With Tulpa, Zampaglione has directed not only a stylish throwback to the sub-genre, but a contemporary giallo in its own right; complete with elaborate style, twisted whodunit narrative, fetishised violence and lashings of nudity. It perfectly captures the tone and feel of vintage gialli, while throwing in obvious nods to masters such as Argento, Bava, Martino and Fulci for today’s more knowing audiences. A completely straight-faced celebration of the giallo, Tulpa manages to evoke the sub-genre’s idiosyncratic tone a bit too well, resulting in convoluted plotting, questionable dialogue, bad dubbing and ropey performances. Switching back and forth between English and Italian, some of the dialogue provides unintentional humour, as does its unnatural delivery. Giallo aficionados shouldn’t have a problem with this, but it will most likely alienate wider audiences. However I would argue that illogical scripting and ludicrous dialogue are as much a part of traditional gialli as overwhelming style and sadistic violence, and here they actually enhance Tulpa’s bid to recreate the gialli of yesteryear. Remember, the primary focus of the subgenre was not logic and narrative cohesion, but stylish execution and deliberately shocking violence. That Tulpa also has the courage of its convictions and takes itself seriously, adds to its appeal. Had it been released in the Seventies – the heyday of the giallo – Tulpa would now be regarded as something of a cult favourite.
As with most gialli, Tulpa’s highlights are its extended and elaborate murder sequences. Opening with one of the most vicious and brutal scenes in recent memory, a kinky sex game is interrupted by a killer clad in long dark raincoat, fedora and black leather gloves, who uses a blade to slash one of the participants to death as the other looks on helplessly while trussed up on the bed. Another stand out scene begins with a prolonged and creepy stalking sequence and culminates with a character being tied to a carousel and having her face slashed by pertinently placed barbed wire every time she goes around. Alone in her impossibly vast and shadowy home, another hapless member of the club is doused in boiling water and viciously stabbed to death. At times Tulpa resembles a combination of Lizard in a Woman’s Skin and All the Colours of the Dark, with its heady delirium, secret societies, sexual deviancy and potentially unreliable narrator. In Tibetan mysticism, ‘Tulpa’ is a manifestation of mental energy; a thought that has taken physical form. With its pseudo-philosophical musings and talk of mystical transcendentalism, the film hints that otherworldly, supernatural occurrences are afoot.
Amidst the outrageous deaths, Lisa attempts to keep her late night dalliances in the club secret while she vaguely attempts to track down the killer; navigating expository dialogue and trippy sex scenes presided over by the enigmatic club owner (Nuot Arquint). In classic giallo tradition, the story is awash with red-herrings; everyone has a motive and an ambiguous enough personality to ensure suspicion falls on them at least once.
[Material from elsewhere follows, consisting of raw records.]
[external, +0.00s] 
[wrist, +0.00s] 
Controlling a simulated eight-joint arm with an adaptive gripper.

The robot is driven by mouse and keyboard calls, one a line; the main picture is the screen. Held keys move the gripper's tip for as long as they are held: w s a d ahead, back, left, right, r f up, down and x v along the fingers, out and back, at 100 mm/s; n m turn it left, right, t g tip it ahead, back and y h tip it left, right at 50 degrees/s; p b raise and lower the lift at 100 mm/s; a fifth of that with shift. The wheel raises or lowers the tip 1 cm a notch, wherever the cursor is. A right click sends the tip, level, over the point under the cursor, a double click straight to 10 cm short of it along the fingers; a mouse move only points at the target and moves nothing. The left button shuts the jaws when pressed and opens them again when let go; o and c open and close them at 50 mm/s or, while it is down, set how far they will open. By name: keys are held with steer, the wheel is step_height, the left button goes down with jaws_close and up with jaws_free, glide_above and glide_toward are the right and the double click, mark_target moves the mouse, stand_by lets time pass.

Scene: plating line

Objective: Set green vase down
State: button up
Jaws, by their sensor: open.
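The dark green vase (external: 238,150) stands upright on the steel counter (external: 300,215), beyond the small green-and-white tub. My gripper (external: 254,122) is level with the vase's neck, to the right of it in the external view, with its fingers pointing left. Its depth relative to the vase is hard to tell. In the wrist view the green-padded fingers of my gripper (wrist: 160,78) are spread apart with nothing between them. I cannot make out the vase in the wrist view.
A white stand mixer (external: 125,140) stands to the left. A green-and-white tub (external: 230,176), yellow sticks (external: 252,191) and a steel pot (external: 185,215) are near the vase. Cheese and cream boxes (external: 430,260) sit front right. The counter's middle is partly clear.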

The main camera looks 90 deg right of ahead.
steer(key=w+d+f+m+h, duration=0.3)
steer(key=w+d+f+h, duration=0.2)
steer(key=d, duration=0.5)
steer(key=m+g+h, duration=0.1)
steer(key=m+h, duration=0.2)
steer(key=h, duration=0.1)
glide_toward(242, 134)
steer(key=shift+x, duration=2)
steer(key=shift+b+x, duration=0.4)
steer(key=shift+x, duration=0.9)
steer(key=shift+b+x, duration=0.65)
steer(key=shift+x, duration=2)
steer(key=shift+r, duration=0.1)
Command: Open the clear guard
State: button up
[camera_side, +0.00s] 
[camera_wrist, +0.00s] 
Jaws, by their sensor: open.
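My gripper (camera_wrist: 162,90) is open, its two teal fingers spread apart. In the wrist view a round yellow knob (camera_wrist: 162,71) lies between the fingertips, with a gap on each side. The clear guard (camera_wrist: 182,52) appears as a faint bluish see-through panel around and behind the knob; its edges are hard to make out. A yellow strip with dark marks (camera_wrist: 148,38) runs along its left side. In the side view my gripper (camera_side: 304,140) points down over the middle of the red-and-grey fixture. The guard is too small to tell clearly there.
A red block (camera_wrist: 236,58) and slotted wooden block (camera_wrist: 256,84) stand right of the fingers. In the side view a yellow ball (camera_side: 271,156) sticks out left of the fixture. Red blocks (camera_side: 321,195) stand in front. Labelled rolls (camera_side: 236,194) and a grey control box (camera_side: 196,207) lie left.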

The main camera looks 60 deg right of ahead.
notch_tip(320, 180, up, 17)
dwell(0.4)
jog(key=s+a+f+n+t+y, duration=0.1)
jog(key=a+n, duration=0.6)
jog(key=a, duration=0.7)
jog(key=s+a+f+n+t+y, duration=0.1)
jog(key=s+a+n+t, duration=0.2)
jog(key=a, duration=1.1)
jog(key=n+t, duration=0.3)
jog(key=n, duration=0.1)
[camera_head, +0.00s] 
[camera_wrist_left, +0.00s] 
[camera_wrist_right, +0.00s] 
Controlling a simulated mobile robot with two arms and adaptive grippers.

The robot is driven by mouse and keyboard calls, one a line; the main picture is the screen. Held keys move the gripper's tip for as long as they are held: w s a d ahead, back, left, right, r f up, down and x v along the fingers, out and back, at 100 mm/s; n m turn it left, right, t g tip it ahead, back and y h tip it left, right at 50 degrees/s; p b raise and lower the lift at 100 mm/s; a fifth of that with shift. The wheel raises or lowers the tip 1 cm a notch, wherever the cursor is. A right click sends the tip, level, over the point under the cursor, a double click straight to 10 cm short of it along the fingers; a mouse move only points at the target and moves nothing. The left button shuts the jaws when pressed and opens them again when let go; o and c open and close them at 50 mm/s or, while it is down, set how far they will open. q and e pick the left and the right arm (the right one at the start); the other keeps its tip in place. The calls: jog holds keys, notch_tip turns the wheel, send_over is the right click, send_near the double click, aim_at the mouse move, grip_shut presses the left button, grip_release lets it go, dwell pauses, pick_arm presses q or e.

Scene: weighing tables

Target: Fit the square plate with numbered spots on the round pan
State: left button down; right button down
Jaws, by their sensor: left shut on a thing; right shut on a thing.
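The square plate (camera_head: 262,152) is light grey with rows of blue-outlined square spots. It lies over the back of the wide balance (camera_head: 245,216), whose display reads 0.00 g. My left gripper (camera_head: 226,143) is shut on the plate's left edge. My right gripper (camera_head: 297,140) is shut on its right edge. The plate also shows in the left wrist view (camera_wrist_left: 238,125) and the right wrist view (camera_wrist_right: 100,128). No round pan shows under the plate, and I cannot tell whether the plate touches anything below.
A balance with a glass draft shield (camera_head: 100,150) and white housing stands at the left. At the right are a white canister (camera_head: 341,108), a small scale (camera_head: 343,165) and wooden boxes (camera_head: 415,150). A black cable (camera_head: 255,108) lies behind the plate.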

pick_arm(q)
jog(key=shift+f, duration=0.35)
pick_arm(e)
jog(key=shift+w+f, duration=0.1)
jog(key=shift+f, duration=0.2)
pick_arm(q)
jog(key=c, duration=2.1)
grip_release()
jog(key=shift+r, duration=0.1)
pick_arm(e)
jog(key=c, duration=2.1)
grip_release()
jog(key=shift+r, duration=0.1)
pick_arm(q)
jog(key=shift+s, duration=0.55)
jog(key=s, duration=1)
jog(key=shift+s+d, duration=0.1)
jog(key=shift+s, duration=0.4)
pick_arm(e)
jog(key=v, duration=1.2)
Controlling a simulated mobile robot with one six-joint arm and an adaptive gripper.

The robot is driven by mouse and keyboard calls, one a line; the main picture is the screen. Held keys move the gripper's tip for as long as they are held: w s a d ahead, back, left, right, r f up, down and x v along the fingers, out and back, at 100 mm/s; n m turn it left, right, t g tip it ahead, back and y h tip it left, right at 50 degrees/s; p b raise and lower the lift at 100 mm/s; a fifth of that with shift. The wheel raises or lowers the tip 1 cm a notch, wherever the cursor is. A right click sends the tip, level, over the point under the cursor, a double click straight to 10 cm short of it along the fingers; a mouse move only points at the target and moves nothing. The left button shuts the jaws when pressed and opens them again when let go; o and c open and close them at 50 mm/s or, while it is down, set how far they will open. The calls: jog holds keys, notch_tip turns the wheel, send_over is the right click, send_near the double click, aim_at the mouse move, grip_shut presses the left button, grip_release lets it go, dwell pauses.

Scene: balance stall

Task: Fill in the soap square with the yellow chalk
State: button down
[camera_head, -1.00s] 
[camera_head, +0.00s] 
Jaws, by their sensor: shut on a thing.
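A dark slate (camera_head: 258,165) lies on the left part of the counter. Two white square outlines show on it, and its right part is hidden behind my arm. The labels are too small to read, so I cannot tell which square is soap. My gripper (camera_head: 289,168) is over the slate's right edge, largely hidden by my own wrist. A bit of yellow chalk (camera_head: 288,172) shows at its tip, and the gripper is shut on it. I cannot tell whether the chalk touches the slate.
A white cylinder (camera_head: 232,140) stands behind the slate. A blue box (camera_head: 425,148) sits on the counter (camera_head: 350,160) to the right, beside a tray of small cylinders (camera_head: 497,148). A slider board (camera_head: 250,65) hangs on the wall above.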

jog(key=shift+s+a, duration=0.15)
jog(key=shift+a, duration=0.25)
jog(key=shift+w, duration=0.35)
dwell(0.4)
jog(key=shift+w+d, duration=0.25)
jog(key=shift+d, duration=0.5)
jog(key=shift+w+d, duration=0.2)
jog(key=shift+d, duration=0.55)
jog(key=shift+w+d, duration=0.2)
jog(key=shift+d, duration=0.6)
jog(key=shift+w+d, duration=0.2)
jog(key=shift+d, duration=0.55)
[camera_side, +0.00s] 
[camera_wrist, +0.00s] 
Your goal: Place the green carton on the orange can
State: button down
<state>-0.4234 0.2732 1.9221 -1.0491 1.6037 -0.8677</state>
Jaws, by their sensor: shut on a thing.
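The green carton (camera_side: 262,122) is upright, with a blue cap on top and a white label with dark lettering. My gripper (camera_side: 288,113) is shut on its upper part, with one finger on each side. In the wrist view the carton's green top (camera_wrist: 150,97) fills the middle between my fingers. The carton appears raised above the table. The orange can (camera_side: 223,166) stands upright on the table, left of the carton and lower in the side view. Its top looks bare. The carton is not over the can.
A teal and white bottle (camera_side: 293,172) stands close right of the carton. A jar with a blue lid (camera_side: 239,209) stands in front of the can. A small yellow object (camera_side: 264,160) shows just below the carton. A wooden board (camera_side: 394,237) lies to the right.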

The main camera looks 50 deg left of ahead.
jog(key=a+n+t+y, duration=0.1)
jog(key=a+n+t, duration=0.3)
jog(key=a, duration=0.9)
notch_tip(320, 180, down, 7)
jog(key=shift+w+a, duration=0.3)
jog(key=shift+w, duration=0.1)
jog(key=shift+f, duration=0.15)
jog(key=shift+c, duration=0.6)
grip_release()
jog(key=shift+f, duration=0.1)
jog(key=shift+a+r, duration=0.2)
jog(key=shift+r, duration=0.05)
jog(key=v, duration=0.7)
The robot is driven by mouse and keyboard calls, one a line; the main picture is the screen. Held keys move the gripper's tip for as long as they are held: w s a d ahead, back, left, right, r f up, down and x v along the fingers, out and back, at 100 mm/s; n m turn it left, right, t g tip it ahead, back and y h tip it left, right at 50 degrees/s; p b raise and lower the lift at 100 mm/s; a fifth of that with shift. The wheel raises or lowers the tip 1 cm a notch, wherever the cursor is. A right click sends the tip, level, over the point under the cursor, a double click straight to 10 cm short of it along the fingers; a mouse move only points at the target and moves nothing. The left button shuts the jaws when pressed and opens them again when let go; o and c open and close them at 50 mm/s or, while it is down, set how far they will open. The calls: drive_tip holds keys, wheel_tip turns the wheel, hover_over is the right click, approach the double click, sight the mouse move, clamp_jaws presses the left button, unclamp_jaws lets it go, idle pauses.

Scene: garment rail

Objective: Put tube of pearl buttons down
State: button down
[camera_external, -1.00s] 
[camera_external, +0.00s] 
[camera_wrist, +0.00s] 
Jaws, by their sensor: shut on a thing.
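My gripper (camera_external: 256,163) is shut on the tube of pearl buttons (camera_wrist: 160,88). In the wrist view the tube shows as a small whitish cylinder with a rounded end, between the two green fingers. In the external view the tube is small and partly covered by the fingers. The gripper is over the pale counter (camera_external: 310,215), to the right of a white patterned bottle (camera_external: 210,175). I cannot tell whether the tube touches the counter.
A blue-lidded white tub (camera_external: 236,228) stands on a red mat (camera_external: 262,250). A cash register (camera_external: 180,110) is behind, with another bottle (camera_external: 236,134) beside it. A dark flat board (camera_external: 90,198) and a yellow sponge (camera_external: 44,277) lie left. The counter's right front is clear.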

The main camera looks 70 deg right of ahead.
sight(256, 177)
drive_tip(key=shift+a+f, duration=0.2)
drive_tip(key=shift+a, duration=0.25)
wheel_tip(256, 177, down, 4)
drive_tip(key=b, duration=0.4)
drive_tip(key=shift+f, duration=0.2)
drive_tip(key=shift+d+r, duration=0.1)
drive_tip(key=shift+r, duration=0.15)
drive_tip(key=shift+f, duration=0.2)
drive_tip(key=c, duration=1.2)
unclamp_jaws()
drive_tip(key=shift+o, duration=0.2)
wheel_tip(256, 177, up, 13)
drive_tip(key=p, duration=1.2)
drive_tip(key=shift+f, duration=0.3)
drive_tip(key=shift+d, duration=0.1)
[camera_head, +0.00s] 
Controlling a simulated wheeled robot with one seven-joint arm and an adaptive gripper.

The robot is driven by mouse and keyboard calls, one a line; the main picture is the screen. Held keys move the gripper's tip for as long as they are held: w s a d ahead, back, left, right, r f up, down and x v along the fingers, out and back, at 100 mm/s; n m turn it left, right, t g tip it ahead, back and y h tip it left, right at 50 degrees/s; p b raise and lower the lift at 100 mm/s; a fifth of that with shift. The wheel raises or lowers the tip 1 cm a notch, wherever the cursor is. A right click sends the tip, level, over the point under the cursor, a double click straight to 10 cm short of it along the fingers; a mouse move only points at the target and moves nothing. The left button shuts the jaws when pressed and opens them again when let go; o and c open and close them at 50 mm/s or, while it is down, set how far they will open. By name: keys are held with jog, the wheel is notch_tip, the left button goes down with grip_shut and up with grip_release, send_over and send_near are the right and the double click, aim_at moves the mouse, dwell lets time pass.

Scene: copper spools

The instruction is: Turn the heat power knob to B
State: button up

In the grand tradition of the giallo though, the revelation isn't everything; it's the journey towards it that takes centre stage. As evidenced in his prior film, Zampaglione has an eye for striking visuals, and Tulpa positively exudes a hallucinatory atmosphere rife with vivid lighting and unusual shot compositions. Mention must also be made of the score, courtesy of Zampaglione, his brother Francesco, and Andrea Moscianese, which eerily throbs and pulsates throughout proceedings, echoing the likes of Goblin and some of Ennio Morricone’s more discordant pieces. Although, is it just me or is there something inherently pervy about sax solos? Quite a few scenes are accompanied by such music which seems to underpin the sleazy shenanigans and city-by-night connotations.
With its moody styling, audacious plot twists, sadistic violence, slack-jawed dialogue and delirious atmosphere, Tulpa should appeal to lovers of the giallo. As a straight-up modernised giallo, it possesses much to admire as Zampaglione recreates nostalgia-hewn memories of black gloved killers, glinting switchblades and imperilled heroines. Like some of the best gialli from the likes of Argento, Fulci and Martino, it doesn’t always abide by conventional narrative logic, and is as prone to wander into both esoteric and sublimely ridiculous territory in equal measure as its predecessors.